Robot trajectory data
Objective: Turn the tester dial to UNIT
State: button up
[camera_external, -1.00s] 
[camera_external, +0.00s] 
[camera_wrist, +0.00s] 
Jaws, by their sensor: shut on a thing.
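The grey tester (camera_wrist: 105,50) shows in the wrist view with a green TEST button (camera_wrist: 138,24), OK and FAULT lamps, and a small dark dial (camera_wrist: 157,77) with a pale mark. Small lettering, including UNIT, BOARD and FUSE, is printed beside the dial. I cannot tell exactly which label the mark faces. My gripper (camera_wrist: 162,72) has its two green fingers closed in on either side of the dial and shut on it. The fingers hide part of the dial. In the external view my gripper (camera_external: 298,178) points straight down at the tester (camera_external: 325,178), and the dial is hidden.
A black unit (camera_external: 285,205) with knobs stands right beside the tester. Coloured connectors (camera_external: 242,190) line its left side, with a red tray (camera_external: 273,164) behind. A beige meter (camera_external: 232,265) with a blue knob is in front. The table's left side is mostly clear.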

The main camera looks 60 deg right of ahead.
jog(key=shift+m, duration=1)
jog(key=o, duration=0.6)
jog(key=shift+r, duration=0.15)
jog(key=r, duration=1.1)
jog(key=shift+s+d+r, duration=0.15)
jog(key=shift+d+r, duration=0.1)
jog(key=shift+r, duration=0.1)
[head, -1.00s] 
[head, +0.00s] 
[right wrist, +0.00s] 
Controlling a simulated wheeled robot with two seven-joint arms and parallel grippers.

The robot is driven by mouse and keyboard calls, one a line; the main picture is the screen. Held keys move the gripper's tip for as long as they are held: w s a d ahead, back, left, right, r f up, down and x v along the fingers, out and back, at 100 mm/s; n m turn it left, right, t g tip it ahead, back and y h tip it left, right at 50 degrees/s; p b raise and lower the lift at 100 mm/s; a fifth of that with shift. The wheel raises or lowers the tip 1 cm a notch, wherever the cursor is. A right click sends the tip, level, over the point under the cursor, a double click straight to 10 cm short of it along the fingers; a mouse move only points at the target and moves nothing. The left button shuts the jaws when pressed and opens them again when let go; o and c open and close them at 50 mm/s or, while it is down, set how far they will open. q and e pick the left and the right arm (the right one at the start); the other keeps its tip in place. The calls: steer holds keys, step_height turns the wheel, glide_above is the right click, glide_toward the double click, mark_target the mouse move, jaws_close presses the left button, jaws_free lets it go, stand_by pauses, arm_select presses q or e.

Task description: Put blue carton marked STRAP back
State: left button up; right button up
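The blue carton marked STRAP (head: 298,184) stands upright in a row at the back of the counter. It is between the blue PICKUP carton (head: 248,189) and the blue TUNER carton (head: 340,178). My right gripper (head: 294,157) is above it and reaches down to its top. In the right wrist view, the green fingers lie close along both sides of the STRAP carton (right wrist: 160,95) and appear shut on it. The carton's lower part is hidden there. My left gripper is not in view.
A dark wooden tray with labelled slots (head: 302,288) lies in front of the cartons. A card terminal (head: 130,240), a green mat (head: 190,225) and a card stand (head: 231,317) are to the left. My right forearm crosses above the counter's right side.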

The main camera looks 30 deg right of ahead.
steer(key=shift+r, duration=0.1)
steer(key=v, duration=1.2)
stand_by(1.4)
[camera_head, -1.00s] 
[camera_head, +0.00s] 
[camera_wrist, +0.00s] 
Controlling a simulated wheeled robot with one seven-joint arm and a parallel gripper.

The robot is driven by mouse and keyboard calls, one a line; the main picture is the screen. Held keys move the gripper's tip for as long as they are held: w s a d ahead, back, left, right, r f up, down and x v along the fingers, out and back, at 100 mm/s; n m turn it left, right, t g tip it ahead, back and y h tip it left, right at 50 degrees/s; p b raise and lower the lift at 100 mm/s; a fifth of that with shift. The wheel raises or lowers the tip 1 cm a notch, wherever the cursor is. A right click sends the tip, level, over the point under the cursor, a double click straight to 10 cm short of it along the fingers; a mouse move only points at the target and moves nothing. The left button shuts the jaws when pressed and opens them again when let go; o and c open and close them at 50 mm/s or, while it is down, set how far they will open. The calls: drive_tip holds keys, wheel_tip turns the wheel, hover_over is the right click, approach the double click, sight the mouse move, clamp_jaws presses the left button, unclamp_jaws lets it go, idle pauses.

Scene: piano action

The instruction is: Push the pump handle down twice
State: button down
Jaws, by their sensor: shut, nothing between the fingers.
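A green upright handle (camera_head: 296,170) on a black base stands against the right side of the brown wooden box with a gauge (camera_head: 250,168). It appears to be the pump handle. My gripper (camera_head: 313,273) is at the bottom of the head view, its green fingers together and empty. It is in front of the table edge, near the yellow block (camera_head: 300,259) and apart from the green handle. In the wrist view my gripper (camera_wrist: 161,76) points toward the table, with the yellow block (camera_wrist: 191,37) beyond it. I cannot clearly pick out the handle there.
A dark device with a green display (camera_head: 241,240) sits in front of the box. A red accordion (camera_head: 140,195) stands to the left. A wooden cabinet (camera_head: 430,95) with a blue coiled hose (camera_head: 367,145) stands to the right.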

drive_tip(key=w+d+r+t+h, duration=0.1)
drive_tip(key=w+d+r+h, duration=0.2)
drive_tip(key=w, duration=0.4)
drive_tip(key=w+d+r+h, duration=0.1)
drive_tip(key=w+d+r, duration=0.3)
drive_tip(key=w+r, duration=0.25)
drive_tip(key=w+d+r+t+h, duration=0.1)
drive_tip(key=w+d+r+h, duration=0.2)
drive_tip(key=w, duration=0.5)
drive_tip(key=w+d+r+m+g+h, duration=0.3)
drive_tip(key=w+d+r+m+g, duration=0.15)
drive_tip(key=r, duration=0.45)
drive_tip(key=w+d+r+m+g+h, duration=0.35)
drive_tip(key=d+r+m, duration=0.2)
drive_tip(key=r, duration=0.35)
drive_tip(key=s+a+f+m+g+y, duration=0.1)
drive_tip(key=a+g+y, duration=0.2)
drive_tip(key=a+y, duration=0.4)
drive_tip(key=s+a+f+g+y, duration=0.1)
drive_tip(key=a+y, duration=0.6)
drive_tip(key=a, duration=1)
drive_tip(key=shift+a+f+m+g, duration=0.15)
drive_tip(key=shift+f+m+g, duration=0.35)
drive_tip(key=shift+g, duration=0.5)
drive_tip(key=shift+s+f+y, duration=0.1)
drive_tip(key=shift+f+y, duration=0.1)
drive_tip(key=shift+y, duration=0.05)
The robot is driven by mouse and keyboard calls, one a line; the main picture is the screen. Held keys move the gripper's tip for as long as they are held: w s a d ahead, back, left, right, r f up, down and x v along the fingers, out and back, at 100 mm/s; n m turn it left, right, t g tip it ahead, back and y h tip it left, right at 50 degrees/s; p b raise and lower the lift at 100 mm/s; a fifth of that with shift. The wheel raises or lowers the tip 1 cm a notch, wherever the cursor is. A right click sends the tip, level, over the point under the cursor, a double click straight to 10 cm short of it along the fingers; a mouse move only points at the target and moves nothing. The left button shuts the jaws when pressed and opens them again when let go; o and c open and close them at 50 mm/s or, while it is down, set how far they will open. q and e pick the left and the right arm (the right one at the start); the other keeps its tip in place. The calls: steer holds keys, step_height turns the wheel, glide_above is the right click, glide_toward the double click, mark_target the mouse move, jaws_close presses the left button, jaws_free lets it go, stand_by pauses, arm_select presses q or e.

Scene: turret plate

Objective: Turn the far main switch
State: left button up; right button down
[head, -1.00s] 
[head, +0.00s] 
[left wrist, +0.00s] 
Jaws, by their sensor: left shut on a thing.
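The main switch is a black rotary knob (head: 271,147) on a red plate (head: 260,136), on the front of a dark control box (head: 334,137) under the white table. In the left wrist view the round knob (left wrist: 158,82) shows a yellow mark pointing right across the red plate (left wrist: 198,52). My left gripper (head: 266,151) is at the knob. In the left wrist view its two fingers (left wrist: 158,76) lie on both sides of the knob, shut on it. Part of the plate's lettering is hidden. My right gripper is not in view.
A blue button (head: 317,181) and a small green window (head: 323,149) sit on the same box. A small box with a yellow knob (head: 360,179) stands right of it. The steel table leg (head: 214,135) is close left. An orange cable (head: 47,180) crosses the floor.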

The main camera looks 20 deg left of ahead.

Task brief -
Identify each line of the material where the word "Controlling" shows up, and copy it.

Result of this exercise -
Controlling a simulated wheeled robot with two seven-joint arms and parallel grippers.
Controlling a simulated wheeled robot with one seven-joint arm and a parallel gripper.

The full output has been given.